Benchmark Sensex has gained 10 percent in this year so far while the BSE IT index jumped 9 percent in the same period, but in July technology stocks outpaced other stocks.
What also led to the markets fall?
Shares of index heavyweight Hindustan Unilever also tanked 4 percent during the day as investors remained concerned on its low volume growth in the June quarter. “HUL’s revenue grew 6.1 percent held by 3 percent volume growth.
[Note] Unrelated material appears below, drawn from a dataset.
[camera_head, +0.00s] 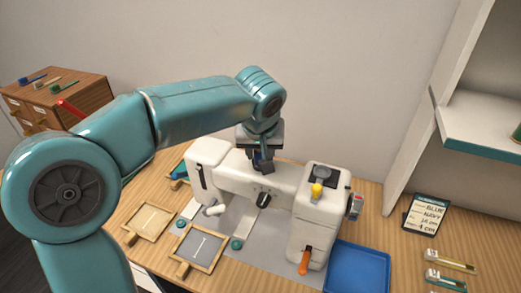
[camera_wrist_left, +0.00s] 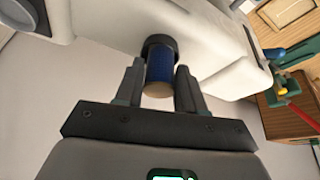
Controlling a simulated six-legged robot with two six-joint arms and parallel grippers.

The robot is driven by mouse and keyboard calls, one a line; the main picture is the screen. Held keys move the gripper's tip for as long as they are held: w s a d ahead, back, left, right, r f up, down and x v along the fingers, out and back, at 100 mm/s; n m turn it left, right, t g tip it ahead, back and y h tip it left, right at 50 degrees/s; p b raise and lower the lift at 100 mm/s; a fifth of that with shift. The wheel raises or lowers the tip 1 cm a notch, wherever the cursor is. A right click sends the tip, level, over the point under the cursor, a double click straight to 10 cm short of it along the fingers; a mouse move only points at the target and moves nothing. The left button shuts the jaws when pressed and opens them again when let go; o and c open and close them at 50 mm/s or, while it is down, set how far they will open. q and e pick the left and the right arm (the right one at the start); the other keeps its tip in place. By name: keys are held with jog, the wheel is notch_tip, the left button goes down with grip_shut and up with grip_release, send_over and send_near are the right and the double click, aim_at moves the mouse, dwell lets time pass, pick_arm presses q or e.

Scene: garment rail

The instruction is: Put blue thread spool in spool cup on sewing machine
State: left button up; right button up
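The white sewing machine (camera_head: 245,178) stands on the wooden table in the head view. My left gripper (camera_head: 261,160) points down over its arm. In the left wrist view the blue thread spool (camera_wrist_left: 159,68) lies between the two fingers of my left gripper (camera_wrist_left: 160,82), which are close against its sides. The spool's pale end faces the camera. Its far end is inside or against a dark round cup (camera_wrist_left: 159,43) on the white machine; the cup's rim hides that end, so the depth is unclear. My right gripper is not in view.
A blue tray (camera_head: 357,268) lies right of the machine. Wooden-framed trays (camera_head: 199,248) lie in front left. A label card (camera_head: 427,215) lies at the right, below a shelf (camera_head: 480,122). A wooden drawer box (camera_head: 55,95) stands at the back left.

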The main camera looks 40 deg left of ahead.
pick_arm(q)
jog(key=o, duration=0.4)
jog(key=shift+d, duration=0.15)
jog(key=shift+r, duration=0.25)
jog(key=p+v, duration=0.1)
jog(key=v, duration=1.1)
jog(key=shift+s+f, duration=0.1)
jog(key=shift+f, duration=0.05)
Management opined it was a stable performance given growth in rural markets has now turned positive on a negative 4 percent in base quarter,” says Shirish Pardeshi, research analyst, consumer, Centrum Broking.
Also read: Low input prices may aid margins in Q1FY24 but weak demand still pinching
In a rising inflationary scenario HUL could grab market from local/ and regional players across portfolios, but with the easing of commodity inflation there is a risk of such competition to hit back, Pardeshi adds. “To remain relevant and retain consumer confidence HUL may need to provide superior value and invest more in consumer promotions and ad-spends,” he says.
On Friday, the BSE Sensex ended at 66,684.26, down 887.64 points or 1.31 percent. The 50-share index closed at 19,745, down 234.15 points or 1.17 percent.
“Disappointing demand outlook and the sharp cut in growth guidance by Infosys seems to have finally triggered some profit booking and broken the six-day streak of handsome gains in the equity markets. Interestingly, the sentiment in the broader market remains positive. Overall, we continue to have high conviction in the multi-year economic upcycle in India and consequent opportunity for equity investors to create wealth over the next three-five years,” says Gaurav Dua, head capital market strategy, Sharekhan by BNP Paribas.